Hino had few doubts that the game would be a success. “As soon as the game entered testing I knew that we had made something entirely new, and I knew it would be well received,” he says. Unlike Dr Kawashima’s Brain Training, which secured only 70,000 pre-orders with retailers before its launch, Professor Layton was an immediate success. By August 2013, the six games in the series enjoy combined sales of 15 million units, three million copies more than Tago’s series of puzzle books sold since their debut in 1966.
The recently released Professor Layton and the Azran Legacy brought the second of Layton’s two trilogies to a close, completing the character’s arc. Level-5 stated that this will be the final game to star Hershel as protagonist. But Hino is determined it’s not the end for the series. “I don’t plan on letting Layton end here,” he says. “While Hershel Layton’s personal story is now finished, we intend to continue on with the challenge of adding more unique Professor Layton titles to the overall series.”
For Miller, who is yet to complete any of the games in the series (“I only play a smart person”) with Layton’s uncertain future it’s a sad farewell to a character that he has, in his words, fallen in love with. “I will miss the reveal of a new story of adventure each year,” he says. “Not to mention working with the producers and developers, and seeing the adoration of the fans of this delightful series. People care about the characters and their relationships. I hope that the creators will change their minds and decide to keep going… but right now I have to let go.”

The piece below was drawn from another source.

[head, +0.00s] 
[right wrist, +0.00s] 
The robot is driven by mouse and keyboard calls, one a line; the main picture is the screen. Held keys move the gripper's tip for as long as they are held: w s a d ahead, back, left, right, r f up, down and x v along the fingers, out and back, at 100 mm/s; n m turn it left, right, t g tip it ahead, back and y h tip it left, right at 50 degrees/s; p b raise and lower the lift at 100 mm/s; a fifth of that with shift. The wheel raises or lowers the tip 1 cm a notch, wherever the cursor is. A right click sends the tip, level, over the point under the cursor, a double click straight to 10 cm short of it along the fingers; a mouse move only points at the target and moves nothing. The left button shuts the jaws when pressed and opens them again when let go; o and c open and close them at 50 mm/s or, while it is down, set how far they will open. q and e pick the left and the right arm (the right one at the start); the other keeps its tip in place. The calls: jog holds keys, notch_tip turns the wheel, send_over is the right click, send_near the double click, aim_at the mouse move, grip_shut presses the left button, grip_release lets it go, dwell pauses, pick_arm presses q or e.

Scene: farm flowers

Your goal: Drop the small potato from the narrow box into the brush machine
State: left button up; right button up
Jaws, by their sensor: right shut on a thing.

For Hino, through these games he has honoured his childhood love of Tago’s puzzle books. His favourite puzzle featured in the series remains one that he first experienced in the early 1970s, as a young child. “Remember the river crossing puzzle, Wolves and Chicks, from Professor Layton and the Curious Village?” he says. “I’m fondest of this puzzle. It has such a deep intricacy. I still want to solve it over and over.”